─── THE DATA

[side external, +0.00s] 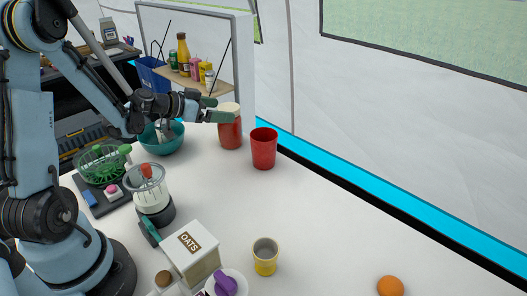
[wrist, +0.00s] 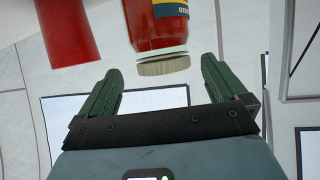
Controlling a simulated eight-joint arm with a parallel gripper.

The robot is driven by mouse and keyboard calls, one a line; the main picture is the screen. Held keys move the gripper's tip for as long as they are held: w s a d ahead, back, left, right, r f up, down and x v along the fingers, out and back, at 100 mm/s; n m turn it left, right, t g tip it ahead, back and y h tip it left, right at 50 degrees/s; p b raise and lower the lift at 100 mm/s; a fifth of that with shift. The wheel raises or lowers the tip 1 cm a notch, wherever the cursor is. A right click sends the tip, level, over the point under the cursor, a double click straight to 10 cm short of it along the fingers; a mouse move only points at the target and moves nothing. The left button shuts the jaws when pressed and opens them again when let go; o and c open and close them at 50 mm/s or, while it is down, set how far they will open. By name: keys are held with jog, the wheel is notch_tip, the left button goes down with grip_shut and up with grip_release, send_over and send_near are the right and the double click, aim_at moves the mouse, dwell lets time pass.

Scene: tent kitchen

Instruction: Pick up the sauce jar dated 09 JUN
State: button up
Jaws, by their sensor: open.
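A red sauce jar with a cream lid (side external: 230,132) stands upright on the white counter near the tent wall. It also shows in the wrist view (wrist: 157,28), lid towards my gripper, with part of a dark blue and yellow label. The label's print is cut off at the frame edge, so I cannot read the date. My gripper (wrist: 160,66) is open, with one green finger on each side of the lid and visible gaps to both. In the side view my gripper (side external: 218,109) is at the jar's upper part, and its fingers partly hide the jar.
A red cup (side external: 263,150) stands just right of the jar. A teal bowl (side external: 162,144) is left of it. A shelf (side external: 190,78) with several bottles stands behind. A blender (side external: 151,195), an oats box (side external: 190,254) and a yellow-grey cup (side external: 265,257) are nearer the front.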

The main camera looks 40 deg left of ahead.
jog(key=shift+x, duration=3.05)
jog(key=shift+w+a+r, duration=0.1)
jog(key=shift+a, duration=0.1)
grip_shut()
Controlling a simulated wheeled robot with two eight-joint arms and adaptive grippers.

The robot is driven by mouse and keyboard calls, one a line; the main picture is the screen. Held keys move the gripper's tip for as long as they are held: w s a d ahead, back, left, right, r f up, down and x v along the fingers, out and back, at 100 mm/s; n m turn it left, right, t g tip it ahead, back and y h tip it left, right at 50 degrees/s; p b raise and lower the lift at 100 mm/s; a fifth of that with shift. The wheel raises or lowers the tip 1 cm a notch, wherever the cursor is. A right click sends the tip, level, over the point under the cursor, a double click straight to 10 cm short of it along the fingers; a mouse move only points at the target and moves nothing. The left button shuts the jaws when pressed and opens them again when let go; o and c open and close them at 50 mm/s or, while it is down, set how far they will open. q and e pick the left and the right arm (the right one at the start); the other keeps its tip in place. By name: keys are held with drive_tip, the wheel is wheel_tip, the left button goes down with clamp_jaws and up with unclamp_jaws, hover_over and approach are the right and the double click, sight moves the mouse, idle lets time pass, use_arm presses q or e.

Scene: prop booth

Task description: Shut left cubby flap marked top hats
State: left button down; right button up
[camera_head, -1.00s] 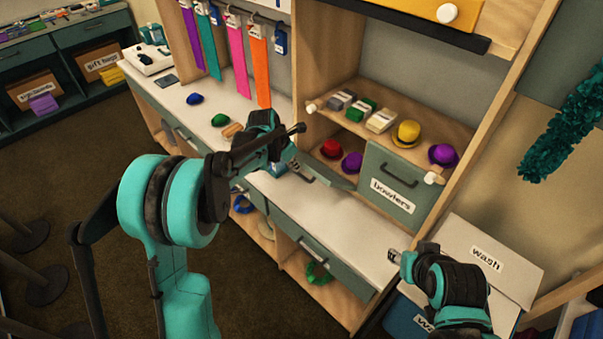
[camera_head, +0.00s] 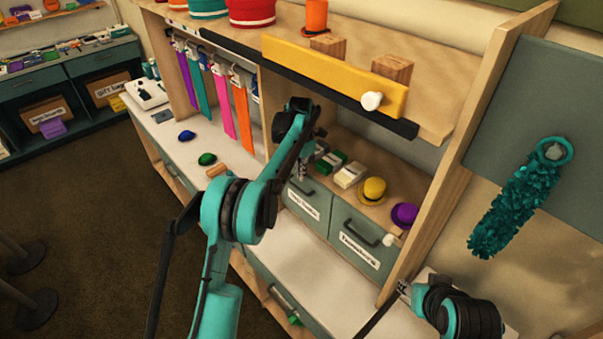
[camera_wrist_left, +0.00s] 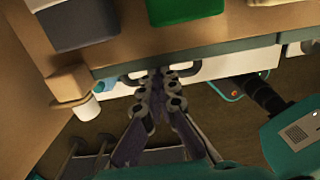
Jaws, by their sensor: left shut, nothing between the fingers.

──────

# EXERCISE TASK
Output the material word for word, omitting its pictures.

# COMPLETE ANSWER
[side external, +0.00s] 
[wrist, +0.00s] 
Controlling a simulated eight-joint arm with a parallel gripper.

The robot is driven by mouse and keyboard calls, one a line; the main picture is the screen. Held keys move the gripper's tip for as long as they are held: w s a d ahead, back, left, right, r f up, down and x v along the fingers, out and back, at 100 mm/s; n m turn it left, right, t g tip it ahead, back and y h tip it left, right at 50 degrees/s; p b raise and lower the lift at 100 mm/s; a fifth of that with shift. The wheel raises or lowers the tip 1 cm a notch, wherever the cursor is. A right click sends the tip, level, over the point under the cursor, a double click straight to 10 cm short of it along the fingers; a mouse move only points at the target and moves nothing. The left button shuts the jaws when pressed and opens them again when let go; o and c open and close them at 50 mm/s or, while it is down, set how far they will open. By name: keys are held with jog, the wheel is notch_tip, the left button goes down with grip_shut and up with grip_release, send_over and send_near are the right and the double click, aim_at moves the mouse, dwell lets time pass.

Scene: tent kitchen

Instruction: Pick up the sauce jar dated 09 JUN
State: button up
Jaws, by their sensor: open.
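A red sauce jar with a cream lid (side external: 230,132) stands upright on the white counter near the tent wall. It also shows in the wrist view (wrist: 157,28), lid towards my gripper, with part of a dark blue and yellow label. The label's print is cut off at the frame edge, so I cannot read the date. My gripper (wrist: 160,66) is open, with one green finger on each side of the lid and visible gaps to both. In the side view my gripper (side external: 218,109) is at the jar's upper part, and its fingers partly hide the jar.
A red cup (side external: 263,150) stands just right of the jar. A teal bowl (side external: 162,144) is left of it. A shelf (side external: 190,78) with several bottles stands behind. A blender (side external: 151,195), an oats box (side external: 190,254) and a yellow-grey cup (side external: 265,257) are nearer the front.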

The main camera looks 40 deg left of ahead.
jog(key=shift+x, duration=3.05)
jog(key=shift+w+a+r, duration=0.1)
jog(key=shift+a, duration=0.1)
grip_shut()
Controlling a simulated wheeled robot with two eight-joint arms and adaptive grippers.

The robot is driven by mouse and keyboard calls, one a line; the main picture is the screen. Held keys move the gripper's tip for as long as they are held: w s a d ahead, back, left, right, r f up, down and x v along the fingers, out and back, at 100 mm/s; n m turn it left, right, t g tip it ahead, back and y h tip it left, right at 50 degrees/s; p b raise and lower the lift at 100 mm/s; a fifth of that with shift. The wheel raises or lowers the tip 1 cm a notch, wherever the cursor is. A right click sends the tip, level, over the point under the cursor, a double click straight to 10 cm short of it along the fingers; a mouse move only points at the target and moves nothing. The left button shuts the jaws when pressed and opens them again when let go; o and c open and close them at 50 mm/s or, while it is down, set how far they will open. q and e pick the left and the right arm (the right one at the start); the other keeps its tip in place. By name: keys are held with drive_tip, the wheel is wheel_tip, the left button goes down with clamp_jaws and up with unclamp_jaws, hover_over and approach are the right and the double click, sight moves the mouse, idle lets time pass, use_arm presses q or e.

Scene: prop booth

Task description: Shut left cubby flap marked top hats
State: left button down; right button up
[camera_head, -1.00s] 
[camera_head, +0.00s] 
[camera_wrist_left, +0.00s] 
Jaws, by their sensor: left shut, nothing between the fingers.

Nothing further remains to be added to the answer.